Conclusion
Throughout this investigation I have argued that a combination of external and internal factors including the country's political project of Mestizaje, changing relationship with the US, influence of Western powers, and the role of Jewish organizations within Mexico shaped Mexico’s response to the global Jewish refugee crisis between 1933 and 1945. Photographic evidence combined with secondary scholarship reveals the vastly different criteria and treatment Jews faced compared to other types of refugees such as the Spanish Republicans, and the photographs of the projects supposedly aimed at resettling Jewish refugees in Mexico, reveal that said projects were largely unfeasible from the start. Furthermore, the imagery implemented throughout the propaganda posters reflect a coordinated attempt by the Mexican and US government to appeal to Mexican traditions in order to garner support for the Allied Powers. This technique served to reinforce the Mestizaje ideals prevalent in the Mexican public, implicitly entrenching who could or could not partake in Mestizo culture. This served to both shift focus away from the atrocities of the Holocaust beyond Mexico and reinforce the idea that Jews could not be mestizos and therefore had no history and no place in Mexico.

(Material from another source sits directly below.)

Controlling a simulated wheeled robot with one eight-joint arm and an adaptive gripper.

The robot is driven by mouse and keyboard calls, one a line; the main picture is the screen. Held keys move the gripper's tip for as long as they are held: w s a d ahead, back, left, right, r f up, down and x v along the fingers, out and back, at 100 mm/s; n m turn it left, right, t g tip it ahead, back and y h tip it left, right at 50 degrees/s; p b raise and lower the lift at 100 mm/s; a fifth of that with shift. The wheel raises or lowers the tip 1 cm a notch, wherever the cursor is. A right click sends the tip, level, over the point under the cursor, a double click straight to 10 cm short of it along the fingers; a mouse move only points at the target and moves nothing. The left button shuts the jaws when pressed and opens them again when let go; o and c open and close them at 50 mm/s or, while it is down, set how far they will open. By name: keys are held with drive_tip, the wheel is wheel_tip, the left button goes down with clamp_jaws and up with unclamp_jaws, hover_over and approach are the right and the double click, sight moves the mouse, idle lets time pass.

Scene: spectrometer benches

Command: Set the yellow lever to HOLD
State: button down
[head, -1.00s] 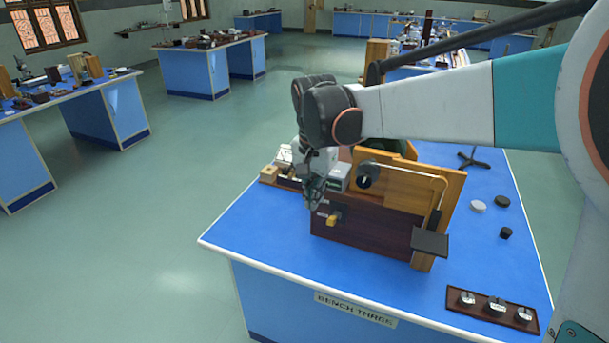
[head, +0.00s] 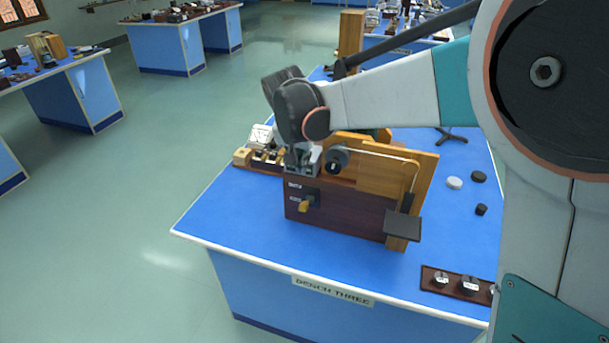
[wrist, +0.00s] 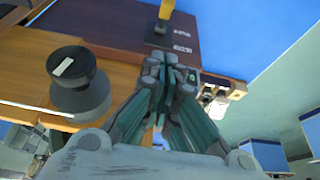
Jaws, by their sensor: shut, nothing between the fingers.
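The yellow lever (head: 304,206) is on the front of a dark red-brown box (head: 345,215) on the blue bench. It points down and a little left from a dark pivot. Two small pale labels are to its left, too small to read. In the wrist view the lever (wrist: 167,9) is at the top edge, partly cut off, with the labels below and right of it. My gripper (head: 302,172) is above the lever by the box's upper left corner, apart from the lever. In the wrist view my gripper (wrist: 168,64) has its fingers together, holding nothing.
A round black knob (head: 335,160) on the wooden part is close to my gripper; it looms left in the wrist view (wrist: 78,80). A black plate (head: 403,225) juts out at right. A tray of small items (head: 262,157) stands behind left. The bench front is clear.

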In the decades following the end of WWII, official narratives of the Mexican state have worked hard to reinforce Mexico’s humanitarianism. For example, in a speech given by Mexican President Andrés Manuel López Obrador in 2020, he spoke about Mexico's history of offering refuge to persecuted peoples, including “exiles from the Spanish Civil War, Jews fleeing the horrors of World War II, and Central American migrants fleeing violence and poverty,” (Declaratoria de la Secretaría, January 2021). However, as this exhibit has illustrated, in practice such humanitarianism was limited to those that could, according to the Mexican state, easily assimilate into the population.